▶ REQUIREMENTS
Set down each line from the one containing "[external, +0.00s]" to the one containing "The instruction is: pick", inclusive, exactly as written and with nothing further.

/---

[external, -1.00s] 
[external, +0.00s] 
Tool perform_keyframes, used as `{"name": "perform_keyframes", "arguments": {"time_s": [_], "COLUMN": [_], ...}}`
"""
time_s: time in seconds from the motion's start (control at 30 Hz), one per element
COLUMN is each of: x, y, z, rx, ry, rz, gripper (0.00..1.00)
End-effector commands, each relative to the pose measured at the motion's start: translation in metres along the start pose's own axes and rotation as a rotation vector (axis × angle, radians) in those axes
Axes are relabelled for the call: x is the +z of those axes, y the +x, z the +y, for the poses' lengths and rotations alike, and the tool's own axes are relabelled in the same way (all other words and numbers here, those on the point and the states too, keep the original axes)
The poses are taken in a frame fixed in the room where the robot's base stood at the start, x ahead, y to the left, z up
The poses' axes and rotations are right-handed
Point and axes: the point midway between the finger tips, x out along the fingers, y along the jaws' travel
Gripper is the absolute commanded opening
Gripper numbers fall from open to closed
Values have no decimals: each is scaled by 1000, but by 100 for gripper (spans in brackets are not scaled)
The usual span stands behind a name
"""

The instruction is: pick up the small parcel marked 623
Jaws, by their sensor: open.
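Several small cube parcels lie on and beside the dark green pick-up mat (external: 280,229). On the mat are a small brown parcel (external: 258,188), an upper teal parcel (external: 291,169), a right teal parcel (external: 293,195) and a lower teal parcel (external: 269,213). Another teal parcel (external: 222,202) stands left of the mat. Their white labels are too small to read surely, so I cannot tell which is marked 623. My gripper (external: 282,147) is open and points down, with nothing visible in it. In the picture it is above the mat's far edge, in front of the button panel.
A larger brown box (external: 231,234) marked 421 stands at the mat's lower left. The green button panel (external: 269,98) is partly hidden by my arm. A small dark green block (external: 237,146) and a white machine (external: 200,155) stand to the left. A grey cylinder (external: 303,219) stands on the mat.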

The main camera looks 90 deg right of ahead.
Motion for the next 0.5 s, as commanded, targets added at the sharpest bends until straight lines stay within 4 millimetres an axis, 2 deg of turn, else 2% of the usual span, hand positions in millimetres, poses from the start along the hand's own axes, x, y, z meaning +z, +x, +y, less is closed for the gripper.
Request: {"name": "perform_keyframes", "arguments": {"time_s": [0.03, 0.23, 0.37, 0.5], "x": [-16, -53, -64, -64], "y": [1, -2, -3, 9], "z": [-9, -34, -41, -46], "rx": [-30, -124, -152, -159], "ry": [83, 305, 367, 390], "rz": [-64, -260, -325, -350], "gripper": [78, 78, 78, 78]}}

\---

▶ TASK OUTPUT
[external, +0.00s] 
Tool perform_keyframes, used as `{"name": "perform_keyframes", "arguments": {"time_s": [_], "COLUMN": [_], ...}}`
"""
time_s: time in seconds from the motion's start (control at 30 Hz), one per element
COLUMN is each of: x, y, z, rx, ry, rz, gripper (0.00..1.00)
End-effector commands, each relative to the pose measured at the motion's start: translation in metres along the start pose's own axes and rotation as a rotation vector (axis × angle, radians) in those axes
Axes are relabelled for the call: x is the +z of those axes, y the +x, z the +y, for the poses' lengths and rotations alike, and the tool's own axes are relabelled in the same way (all other words and numbers here, those on the point and the states too, keep the original axes)
The poses are taken in a frame fixed in the room where the robot's base stood at the start, x ahead, y to the left, z up
The poses' axes and rotations are right-handed
Point and axes: the point midway between the finger tips, x out along the fingers, y along the jaws' travel
Gripper is the absolute commanded opening
Gripper numbers fall from open to closed
Values have no decimals: each is scaled by 1000, but by 100 for gripper (spans in brackets are not scaled)
The usual span stands behind a name
"""

The instruction is: pick up the small parcel marked 623

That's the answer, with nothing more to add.